MACHESNEY PARK (WIFR) -- Teresa Beach-Shelow, owner and president of Superior Joining Technologies, Inc. of Machesney Park, is a recipient of the first Women in Manufacturing STEP Awards (Science, Technology, Engineering and Production).
The Manufacturing Institute, the Society of Manufacturing Engineers, University of
Phoenix, and Deloitte today announced the 122 recipients of the first Women in
Manufacturing STEP Awards at its first Annual STEP Awards Program in Washington,
D.C. at the Washington Marriott at Metro Center. The inaugural STEP Awards honor
women who have demonstrated excellence and leadership in their careers and
represent all levels of the manufacturing industry, from the factory-floor to the corporate
suite. There were nine award winners from Illinois.
“These 122 women are the faces of exciting careers in manufacturing,” said Jennifer
McNelly, president, The Manufacturing Institute. “We chose to honor these women
because they each made significant achievements in manufacturing through positive
impact on their company and the industry as a whole.” The STEP Awards are part of the
larger STEP Ahead initiative to examine and promote the role of women in the
manufacturing industry through recognition, research, and best practices for attracting,
advancing, and retaining strong female talent.
About Teresa Beach-Shelow
Despite her many recognitions as a co-founder and board member of numerous
manufacturing organizations, as well as 20 successful years of supplying the aerospace
industry, Teresa is proudest of her volunteer work with young people and displaced
workers as she encourages them to choose manufacturing as a career.

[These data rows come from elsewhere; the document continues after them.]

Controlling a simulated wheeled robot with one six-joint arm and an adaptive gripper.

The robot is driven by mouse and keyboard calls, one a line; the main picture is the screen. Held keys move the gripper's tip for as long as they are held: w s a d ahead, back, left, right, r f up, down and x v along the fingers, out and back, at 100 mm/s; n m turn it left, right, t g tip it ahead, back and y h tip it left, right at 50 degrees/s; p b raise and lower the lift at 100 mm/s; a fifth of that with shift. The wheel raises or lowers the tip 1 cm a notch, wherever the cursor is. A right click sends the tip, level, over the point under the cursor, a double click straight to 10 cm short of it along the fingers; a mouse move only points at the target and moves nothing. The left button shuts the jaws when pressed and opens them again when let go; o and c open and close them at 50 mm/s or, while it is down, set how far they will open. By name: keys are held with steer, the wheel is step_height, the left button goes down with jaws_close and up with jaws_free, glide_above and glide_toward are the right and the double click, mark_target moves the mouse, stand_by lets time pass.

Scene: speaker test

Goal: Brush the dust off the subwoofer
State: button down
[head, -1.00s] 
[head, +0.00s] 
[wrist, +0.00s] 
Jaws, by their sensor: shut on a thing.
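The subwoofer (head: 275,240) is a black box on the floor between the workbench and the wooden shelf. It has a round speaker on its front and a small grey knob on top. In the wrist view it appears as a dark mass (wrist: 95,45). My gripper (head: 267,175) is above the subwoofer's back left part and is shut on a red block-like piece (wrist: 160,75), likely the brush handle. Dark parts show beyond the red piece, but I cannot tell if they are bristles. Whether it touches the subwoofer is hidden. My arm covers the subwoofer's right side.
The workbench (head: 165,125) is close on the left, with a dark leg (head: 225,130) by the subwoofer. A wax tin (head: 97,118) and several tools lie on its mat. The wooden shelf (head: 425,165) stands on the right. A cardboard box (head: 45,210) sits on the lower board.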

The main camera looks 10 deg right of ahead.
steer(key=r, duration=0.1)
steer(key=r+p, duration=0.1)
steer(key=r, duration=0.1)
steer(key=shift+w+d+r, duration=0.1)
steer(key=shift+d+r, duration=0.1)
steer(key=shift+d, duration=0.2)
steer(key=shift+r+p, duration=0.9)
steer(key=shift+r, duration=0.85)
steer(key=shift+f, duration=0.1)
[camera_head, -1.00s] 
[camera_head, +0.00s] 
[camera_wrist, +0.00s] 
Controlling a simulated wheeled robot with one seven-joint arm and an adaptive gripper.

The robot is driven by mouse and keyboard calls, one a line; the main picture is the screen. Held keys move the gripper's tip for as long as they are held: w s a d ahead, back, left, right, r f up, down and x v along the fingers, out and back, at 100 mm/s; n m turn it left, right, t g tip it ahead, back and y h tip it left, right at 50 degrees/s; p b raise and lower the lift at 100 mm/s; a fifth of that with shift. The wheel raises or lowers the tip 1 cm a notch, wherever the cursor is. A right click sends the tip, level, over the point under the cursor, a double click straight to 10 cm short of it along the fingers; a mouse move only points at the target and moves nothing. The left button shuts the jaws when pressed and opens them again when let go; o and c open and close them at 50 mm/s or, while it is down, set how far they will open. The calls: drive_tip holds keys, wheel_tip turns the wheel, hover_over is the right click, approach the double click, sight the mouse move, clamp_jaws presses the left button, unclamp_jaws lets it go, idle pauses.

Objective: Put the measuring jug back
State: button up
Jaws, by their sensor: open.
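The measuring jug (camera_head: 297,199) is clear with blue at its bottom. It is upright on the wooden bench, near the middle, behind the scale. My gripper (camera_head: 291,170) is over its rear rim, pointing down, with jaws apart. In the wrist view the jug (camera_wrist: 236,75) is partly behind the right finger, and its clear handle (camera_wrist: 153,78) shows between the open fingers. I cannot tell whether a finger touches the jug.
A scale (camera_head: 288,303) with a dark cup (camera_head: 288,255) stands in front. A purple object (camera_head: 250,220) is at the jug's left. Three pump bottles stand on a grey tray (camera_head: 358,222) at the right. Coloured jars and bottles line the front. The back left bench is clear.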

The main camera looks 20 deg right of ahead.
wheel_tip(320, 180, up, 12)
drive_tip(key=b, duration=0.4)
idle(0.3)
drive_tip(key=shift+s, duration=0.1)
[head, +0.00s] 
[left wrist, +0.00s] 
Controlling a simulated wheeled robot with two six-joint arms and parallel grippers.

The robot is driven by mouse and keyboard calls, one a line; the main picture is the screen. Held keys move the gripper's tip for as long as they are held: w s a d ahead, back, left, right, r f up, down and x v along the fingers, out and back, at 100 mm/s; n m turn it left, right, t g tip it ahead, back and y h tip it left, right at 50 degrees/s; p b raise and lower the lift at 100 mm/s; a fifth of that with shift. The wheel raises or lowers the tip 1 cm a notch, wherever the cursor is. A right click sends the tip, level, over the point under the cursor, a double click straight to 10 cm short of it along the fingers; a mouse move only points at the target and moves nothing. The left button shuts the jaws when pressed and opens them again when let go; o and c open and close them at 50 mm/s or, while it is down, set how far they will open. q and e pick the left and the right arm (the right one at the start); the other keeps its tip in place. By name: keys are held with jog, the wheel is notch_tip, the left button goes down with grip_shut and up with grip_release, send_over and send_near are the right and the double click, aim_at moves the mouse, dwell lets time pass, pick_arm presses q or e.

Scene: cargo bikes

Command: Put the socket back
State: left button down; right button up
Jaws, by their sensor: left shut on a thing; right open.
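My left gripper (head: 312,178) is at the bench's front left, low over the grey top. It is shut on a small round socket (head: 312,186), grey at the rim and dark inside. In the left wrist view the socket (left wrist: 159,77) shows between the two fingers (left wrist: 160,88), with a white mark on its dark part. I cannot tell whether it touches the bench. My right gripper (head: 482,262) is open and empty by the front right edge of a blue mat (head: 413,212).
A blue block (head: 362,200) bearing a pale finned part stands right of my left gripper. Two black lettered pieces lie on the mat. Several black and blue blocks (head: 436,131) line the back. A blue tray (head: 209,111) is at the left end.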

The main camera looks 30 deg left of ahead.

As co-founder of Women of Today’s Manufacturing, a northern Illinois-southern
Wisconsin group, Teresa created Manufacturing Camp, a one-week camp for teens, as
well as camp scholarships. Her effort reached more than 100 regional students.
It grew into a nationwide project with nearly a dozen camps every summer when the
Foundation of the Fabricators & Manufacturers Association brought the effort under its
wings. Now called “Nuts, Bolts and Thingamajigs,” it has influenced nearly 4,000 youths
in 27 states. Nutsandboltsfoundation.org.
One young camper said, “I realized that I am doing something that not every young
woman gets to do. I could see myself as a welder and making a good living.” Another
said he “liked the ability to see firsthand how products are made from raw materials to
the final products.”
Teresa’s work with displaced workers is equally as heartening. She is frequently asked to speak about women in manufacturing, public-private partnerships, workforce attraction and entrepreneurship.